LE TEMPS DES DILIGENCES
Par Louis ARNAUD
La forme d'une ville change plus vite, hélas! que le coeur d'un mortel. Charles BEAUDELAIRE

Les hommes et les choses passent, ils ne laissent qu'un souvenir; un souvenir qui, à son tour, s'effacera lentement, et finalement, il ne restera plus rien de ce qui faisait le charme de la vie d'autrefois.

La vie trépidante d'aujourd'hui, les chemins de fer, les automobiles, les avions, laissent à peine transpercer le souvenir de cette époque si calme et si paisible que l'on appelle encore « Le Temps des Diligences ».

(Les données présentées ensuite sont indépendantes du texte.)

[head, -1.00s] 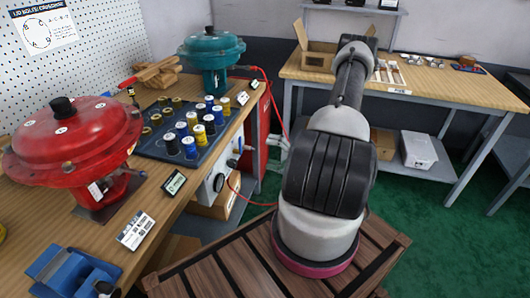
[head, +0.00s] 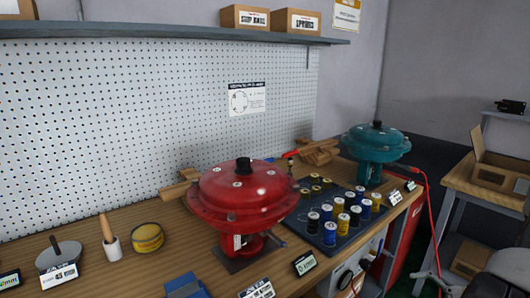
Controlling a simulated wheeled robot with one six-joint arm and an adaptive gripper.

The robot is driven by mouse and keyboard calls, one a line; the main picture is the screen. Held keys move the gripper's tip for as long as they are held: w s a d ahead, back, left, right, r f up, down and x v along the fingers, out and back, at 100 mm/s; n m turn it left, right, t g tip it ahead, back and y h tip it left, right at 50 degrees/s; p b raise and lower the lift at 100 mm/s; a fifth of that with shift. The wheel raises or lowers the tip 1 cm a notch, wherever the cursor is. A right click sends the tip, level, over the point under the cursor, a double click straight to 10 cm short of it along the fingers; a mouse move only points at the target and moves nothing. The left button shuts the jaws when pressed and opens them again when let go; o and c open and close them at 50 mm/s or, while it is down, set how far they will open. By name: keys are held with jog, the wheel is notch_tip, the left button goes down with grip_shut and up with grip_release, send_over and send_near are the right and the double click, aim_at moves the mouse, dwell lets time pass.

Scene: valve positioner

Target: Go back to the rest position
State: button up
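My gripper is not in view in the head view. A pale grey piece at the lower right corner appears to be part of my arm, so I cannot see the gripper's pose or whether it holds anything. A red valve actuator (head: 243,192) stands on the wooden workbench (head: 190,245) near the middle. A teal actuator (head: 375,145) stands farther back at the right end of the bench. Between them a dark tray (head: 337,256) holds several blue, yellow and dark spools.
A perforated board (head: 130,120) rises behind the bench, with a shelf (head: 150,31) and boxes above. A yellow tin (head: 147,237) and a wooden-handled tool (head: 108,236) stand at left. A red hose (head: 430,220) hangs at right. A side table (head: 455,180) carries an open carton.

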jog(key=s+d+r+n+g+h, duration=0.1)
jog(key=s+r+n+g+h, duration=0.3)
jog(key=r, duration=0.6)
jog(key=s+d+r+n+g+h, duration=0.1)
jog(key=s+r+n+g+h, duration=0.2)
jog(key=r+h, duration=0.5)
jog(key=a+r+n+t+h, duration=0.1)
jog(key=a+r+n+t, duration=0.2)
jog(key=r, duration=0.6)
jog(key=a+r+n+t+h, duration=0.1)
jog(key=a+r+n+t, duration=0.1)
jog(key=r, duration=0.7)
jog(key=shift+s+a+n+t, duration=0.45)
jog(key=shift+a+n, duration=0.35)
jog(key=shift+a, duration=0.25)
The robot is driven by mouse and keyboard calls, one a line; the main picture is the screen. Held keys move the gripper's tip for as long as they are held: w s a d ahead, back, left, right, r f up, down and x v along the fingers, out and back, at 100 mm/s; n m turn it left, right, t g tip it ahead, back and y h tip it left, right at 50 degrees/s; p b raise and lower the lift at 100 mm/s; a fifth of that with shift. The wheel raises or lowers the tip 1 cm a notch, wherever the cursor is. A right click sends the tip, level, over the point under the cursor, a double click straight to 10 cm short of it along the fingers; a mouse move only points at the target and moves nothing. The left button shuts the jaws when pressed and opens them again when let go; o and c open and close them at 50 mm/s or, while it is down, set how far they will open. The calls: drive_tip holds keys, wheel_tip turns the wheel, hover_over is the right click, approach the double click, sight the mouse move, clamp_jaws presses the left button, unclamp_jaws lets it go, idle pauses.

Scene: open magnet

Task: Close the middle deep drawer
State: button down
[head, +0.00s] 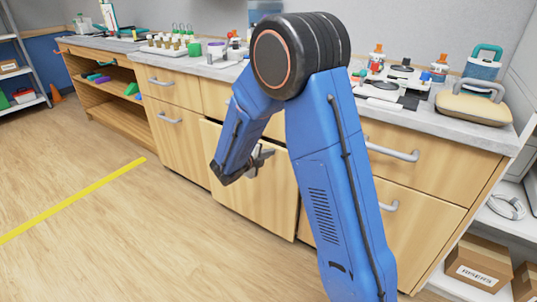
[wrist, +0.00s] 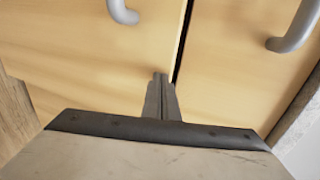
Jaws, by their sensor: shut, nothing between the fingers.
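The middle deep drawer (head: 270,205) is the lower wooden front in the centre of the bench in the head view. Its front appears to stand slightly proud of its neighbours, with a dark gap along its edge. My gripper (head: 263,156) is in front of its upper part, and my arm hides part of the drawer. In the wrist view my gripper (wrist: 160,78) is shut and empty, its tips over the drawer front (wrist: 90,60) near the right edge. I cannot tell whether they touch. The drawer's handle (wrist: 122,12) shows at the top of the wrist view.
A left deep drawer (head: 178,140) and a right deep drawer (head: 420,230) flank it, both with grey handles. The countertop (head: 205,68) carries bottles, vials and lab gear. A shelf with boxes (head: 478,265) stands at right. The floor (head: 130,235) at left is clear.

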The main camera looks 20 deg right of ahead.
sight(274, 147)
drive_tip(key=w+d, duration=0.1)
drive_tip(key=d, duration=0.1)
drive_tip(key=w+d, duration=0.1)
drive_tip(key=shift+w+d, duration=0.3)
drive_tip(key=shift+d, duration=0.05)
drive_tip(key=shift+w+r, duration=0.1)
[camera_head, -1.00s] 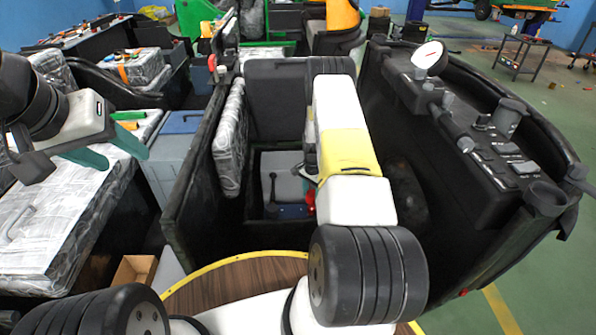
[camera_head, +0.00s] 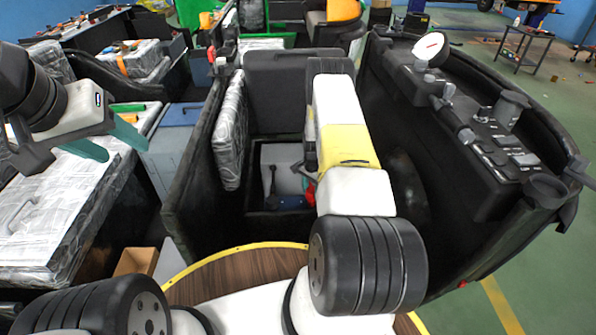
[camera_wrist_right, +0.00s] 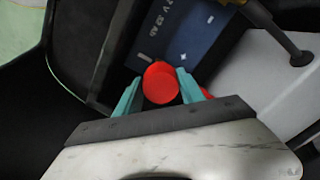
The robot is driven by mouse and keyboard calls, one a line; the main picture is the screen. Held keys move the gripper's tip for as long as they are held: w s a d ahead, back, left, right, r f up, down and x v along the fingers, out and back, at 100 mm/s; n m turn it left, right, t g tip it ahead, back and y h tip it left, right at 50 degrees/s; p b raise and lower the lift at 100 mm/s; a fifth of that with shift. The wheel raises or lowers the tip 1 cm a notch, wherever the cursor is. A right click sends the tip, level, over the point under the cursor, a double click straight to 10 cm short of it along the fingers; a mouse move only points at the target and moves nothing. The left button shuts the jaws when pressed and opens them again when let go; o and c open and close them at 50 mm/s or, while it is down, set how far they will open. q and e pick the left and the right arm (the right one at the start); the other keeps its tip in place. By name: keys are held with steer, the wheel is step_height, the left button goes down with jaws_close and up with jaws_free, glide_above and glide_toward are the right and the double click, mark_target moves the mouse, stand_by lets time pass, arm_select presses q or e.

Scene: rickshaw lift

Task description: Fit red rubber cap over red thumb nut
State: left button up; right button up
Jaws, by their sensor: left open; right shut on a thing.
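A red rubber cap (camera_wrist_right: 160,84) sits between the teal fingers of my right gripper (camera_wrist_right: 158,92) in the right wrist view. That gripper is shut on it, over or beside a dark blue battery (camera_wrist_right: 180,38) with white lettering. Another red part (camera_wrist_right: 206,93) shows partly behind one finger; I cannot tell whether it is the thumb nut. In the head view the right gripper is mostly hidden by my arm, with a small red patch (camera_head: 310,194) beside the battery (camera_head: 287,202). My left gripper (camera_head: 117,143) is open and empty at the left.
The battery lies in a deep recess between the dark left wall (camera_head: 196,165) and the black control panel (camera_head: 487,140) on the right. A metal rod (camera_wrist_right: 272,30) and a pale block (camera_wrist_right: 285,75) are close to the right gripper. A wrapped seat (camera_head: 230,135) leans at the left wall.

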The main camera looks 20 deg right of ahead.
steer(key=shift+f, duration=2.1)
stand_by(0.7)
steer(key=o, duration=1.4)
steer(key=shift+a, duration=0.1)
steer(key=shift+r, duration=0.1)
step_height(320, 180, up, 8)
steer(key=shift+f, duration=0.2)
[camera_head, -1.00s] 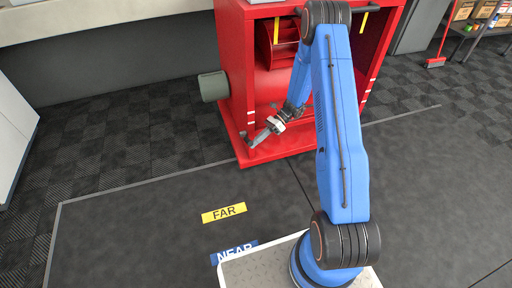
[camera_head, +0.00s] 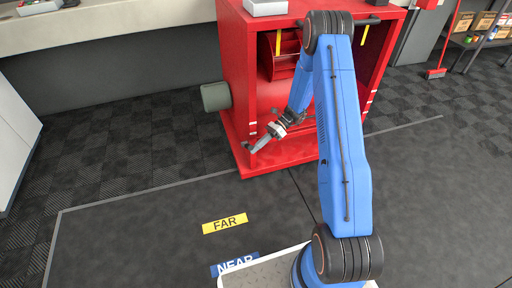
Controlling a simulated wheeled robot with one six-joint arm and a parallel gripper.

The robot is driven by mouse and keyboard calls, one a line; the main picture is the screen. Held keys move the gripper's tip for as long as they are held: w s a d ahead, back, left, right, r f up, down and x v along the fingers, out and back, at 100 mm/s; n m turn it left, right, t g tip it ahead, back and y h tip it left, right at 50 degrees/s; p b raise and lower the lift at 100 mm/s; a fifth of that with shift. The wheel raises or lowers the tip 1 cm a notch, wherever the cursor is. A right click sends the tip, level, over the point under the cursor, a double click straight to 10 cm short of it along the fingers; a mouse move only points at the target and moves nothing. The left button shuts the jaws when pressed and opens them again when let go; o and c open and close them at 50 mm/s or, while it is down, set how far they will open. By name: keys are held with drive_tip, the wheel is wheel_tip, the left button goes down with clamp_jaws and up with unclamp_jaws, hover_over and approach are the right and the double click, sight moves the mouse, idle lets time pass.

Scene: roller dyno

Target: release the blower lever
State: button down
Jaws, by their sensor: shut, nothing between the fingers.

Le monde est pris par la tourmente, le progrès l'emporte, le transporte. Le Passé est aboli par la vitesse. et le vertige qu'elle provoque, annihile l'effort qui pourrait rappeler le souvenir.

Et pourtant, ce passé n'est pas loin, derrière nous, et certains se souviennent encore, d'avoir connu à Bône, ce temps des diligences, qu'on pourrait croire tenir à un temps de légende, tant ce mode de locomotion parait archaïque à côté de nos actuels et luxueux sleepings et wagons-restaurants, de nos avions confortables et de nos autocars commodes et rapides.

De Bône, en effet partaient autrefois, - un autrefois relativement récent des services de diligences, réguliers et quotidiens, qui reliaient notre port à Jemmapes, La Calle, Sédrata et Ain-Bàida, qui n'étaient pas encore pourvues de liaisons ferroviaires avec le reste du Département.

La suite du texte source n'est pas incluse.